The spouts on these bins with their gates in the form of cylindrical quadrants are plainly shown at the bottom as is also the scale car beneath them. A locomotive crane standing on an adjacent trestle, and in a position to discharge ore into the railroad car standing on the bin trestle, is also clearly shown.

The construction of the bins is well shown by the photograph Fig. 17.

Fig. 18 shows the bottom of the bins with their chutes, also the scale car and its operator. It will be seen that the quadrant gates are operated by a pair of connecting rods attached to crank pins, carried on a heavy gear shaft, supported at the top of the chute.

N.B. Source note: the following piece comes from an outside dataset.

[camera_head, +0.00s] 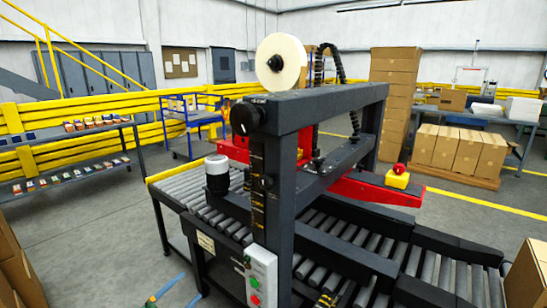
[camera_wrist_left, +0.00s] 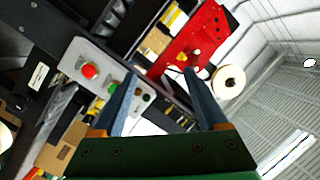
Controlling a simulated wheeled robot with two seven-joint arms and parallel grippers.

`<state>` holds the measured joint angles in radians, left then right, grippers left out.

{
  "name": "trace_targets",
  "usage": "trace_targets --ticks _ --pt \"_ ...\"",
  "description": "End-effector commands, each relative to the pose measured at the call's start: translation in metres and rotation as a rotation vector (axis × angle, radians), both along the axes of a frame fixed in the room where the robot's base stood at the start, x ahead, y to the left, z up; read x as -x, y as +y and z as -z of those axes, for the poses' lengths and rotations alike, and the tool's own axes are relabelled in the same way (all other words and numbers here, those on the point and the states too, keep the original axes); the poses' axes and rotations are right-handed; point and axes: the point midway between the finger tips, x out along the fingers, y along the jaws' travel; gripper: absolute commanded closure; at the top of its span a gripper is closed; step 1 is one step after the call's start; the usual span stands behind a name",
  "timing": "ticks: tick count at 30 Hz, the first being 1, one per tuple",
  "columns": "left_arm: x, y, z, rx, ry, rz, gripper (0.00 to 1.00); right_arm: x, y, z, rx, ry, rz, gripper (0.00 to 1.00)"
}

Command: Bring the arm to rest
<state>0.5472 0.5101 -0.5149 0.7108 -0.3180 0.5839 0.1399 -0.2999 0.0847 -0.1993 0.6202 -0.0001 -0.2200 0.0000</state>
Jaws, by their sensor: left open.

The large gear is driven by a pinion which in turn is driven by a pair of bevel gears. From the vertical shaft of the driver of these depends a shaft carried by a universal joint and carrying a socket at its lower end. The scale car carries a square-headed shaft, which can be thrown up by the operator to engage with the socket for any chute. After this is done a small motor is started and the gears are revolved until the crank pins come to the bottom, in which position the gate is wide open. When the required amount of stock has been drawn the gate is raised by revolving the large gear shaft through another half revolution.